This is One Thing, a column with tips on how to live.
Like many of us, I have struggled with social media. After a day of working at Slate, I’d close my computer, only to reach for my phone. Built in screen-time limits didn’t work; I’d just hit “ignore” over and over. Leaving my phone outside my bedroom didn’t work; there were so many hours of primo scrolling time between 6 p.m. and bedtime.
So when my colleague Alex Kirshner wrote last summer about a trendy object called Brick, which offers a “blunt-object approach” to blocking (and unblocking) a selection of apps, I was intrigued. “I put my little piece of plastic in the kitchen, 15 feet away from the den where I work,” Kirshner writes. “I tap my phone to it, and Instagram goes poof.” But this is not a recommendation for Brick. I just couldn’t get myself to pull out my credit card for what even Kirshner, a Brick fan, describes as a “$59 fridge magnet.”
Enter: Foqos. Created last year by Canadian software developer Ali Waseem to curb his own bad phone habits, the open-source iOS app offers all the benefits Kirshner described at absolutely no cost to the user. Instead of a pricey plastic widget, you can use anything with a near field communication, or NFC, tag to act as your “Brick.” (I found out about Foqos—how else?—via an Instagram reel.) I used Foqos to turn an expired ski pass into my “Brick,” but any old hotel key or key fob would work, or you could even print a QR code off your computer to scan if you don’t have an NFC-enabled doodad lying around.
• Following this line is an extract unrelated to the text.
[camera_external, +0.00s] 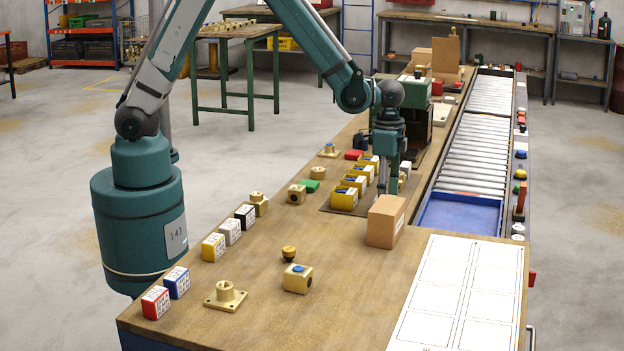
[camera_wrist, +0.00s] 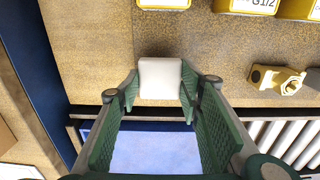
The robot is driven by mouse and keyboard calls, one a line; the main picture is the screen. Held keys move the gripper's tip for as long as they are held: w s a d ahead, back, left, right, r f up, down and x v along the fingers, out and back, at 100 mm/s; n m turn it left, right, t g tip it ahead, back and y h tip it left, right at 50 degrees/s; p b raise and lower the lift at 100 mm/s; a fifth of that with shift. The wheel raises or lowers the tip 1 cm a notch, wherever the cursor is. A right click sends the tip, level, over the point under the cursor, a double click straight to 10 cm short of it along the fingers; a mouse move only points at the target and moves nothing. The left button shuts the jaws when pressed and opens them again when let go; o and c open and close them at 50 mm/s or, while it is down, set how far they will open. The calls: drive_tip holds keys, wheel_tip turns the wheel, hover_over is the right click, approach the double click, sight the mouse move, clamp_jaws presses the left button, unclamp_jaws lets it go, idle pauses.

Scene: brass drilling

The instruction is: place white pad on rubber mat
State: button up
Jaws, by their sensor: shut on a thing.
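The white pad (camera_wrist: 161,78) is a small, pale square block between my fingertips in the wrist view. My gripper (camera_wrist: 160,91) is shut on it, with one green finger at each side. In the external view my gripper (camera_external: 387,184) points down over the far side of the bench, behind a cardboard box. The pad cannot be clearly picked out there. The rubber mat (camera_external: 336,208) is a thin, dark brown sheet under the row of yellow bins, just left of my gripper. I cannot tell the pad's height above the surface.
Yellow bins (camera_external: 344,199) stand in a row beside my gripper. The cardboard box (camera_external: 386,222) stands close in front of it. A blue tray (camera_external: 459,214) and roller conveyor (camera_external: 477,140) lie to the right. Brass fittings and small labelled boxes are spread along the bench; its front middle is fairly clear.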

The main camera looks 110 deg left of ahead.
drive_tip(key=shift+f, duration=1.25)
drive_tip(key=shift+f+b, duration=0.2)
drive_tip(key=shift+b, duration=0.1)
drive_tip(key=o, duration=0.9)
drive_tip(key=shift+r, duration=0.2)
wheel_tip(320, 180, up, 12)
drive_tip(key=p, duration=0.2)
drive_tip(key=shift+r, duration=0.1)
My ski pass stays in my desk drawer, and each weekday as I sign off from work, I tap my phone to the pass to disable all the most tempting stuff from my device. For me that means Instagram, Strava, Reddit, and Facebook. I can’t access them again until I return to my office and re-tap the pass to unblock them. You can choose to block individual apps; whole categories of app, like social media or games; or even certain URLs. There’s also the ability to use multiple different NFC tags or QR codes to create multiple profiles if, say, you want to block social media during the day so you can focus on work, and then block out work at night so you can focus on your family. Foqos is iPhone-specific; for those on Android, Foqos directs users to a similar app called Switchly.
Once I block myself from social media for the evening, I find it so much easier to focus on cooking a recipe and listening to an audiobook, sitting down to read (I finished a physical book last week for the first time in ages!), or actually spending quality time with my boyfriend on the couch. We’ve even gotten to Season 2 of The Pitt without me constantly having to ask, “Wait, who’s that again?” I can still have my phone beside me for the useful things it provides—texting a friend, or checking the weather—but I’m no longer tethered to its addictive endless scroll. And the solution was hiding in my desk drawer all along.